JOIN conditions can be just as complicated as WHERE conditions, but overall having Play and Concert be totally separate things will bite you in the butt repeatedly in the future. The best structure for your database is something like this:

#! pesudocode Entity { id integer PRIMARY KEY, name varchar, ... } Play { id integer PRIMARY KEY REFERENCES Entity(id), director varchar, ... } Concert { id integer PRIMARY KEY REFERENCES Entity(id), start datetime, venue varchar, band varchar, ... } Comment { id integer PRIMARY KEY, entity integer REFERENCES Entity(id), comment_text varchar, ... }

If you need a list of concerts:

SELECT * FROM Concert c INNER JOIN Entity e ON c.id=e.id

If you need a list of plays:

SELECT * FROM Play p INNER JOIN Entity e ON p.id=e.id

If you need a list of comments on plays:

SELECT * FROM Comment k INNER JOIN Entity e ON k.entity=e.id INNER JOIN Play p ON k.entity=p.id

If you need a list of comments on everything:

SELECT * FROM Comment k INNER JOIN Entity e ON k.entity=e.id LEFT JOIN Play p ON k.entity=p.id LEFT JOIN Concert c ON k.entity=c.id

In the long run, you'll benefit a lot from factoring out as much of the common stuff between Concerts, Plays, Paintings, etc into a shared Entity table, then creating additional tables to store Concert-specific, Play-specific, Painting-specific, etc fields.
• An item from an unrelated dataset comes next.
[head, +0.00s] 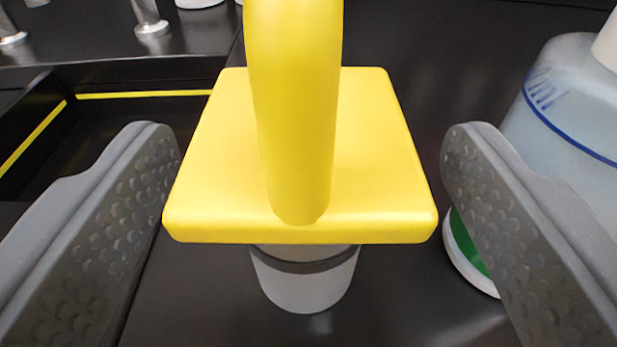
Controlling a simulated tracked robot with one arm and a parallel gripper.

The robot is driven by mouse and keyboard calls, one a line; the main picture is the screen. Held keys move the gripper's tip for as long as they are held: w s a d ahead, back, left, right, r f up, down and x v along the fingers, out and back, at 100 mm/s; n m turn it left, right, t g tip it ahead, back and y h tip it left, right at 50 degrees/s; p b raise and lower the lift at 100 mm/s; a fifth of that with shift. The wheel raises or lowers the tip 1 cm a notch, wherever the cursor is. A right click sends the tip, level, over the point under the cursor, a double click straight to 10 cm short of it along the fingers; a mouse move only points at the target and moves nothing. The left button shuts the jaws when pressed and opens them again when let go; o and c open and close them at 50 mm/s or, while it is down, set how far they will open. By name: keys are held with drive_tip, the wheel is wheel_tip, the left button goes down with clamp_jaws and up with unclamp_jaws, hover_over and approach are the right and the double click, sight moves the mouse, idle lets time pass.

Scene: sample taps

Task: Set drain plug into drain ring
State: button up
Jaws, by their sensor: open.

I don't use DBIC, so can't offer specific advice on how to achieve it with that, but from a database design point of view, this is the better way to lay stuff out.

When you want to insert a new play, you insert it into the Entity table first to get its primary key number, then use that number when inserting the additional data into the Play table.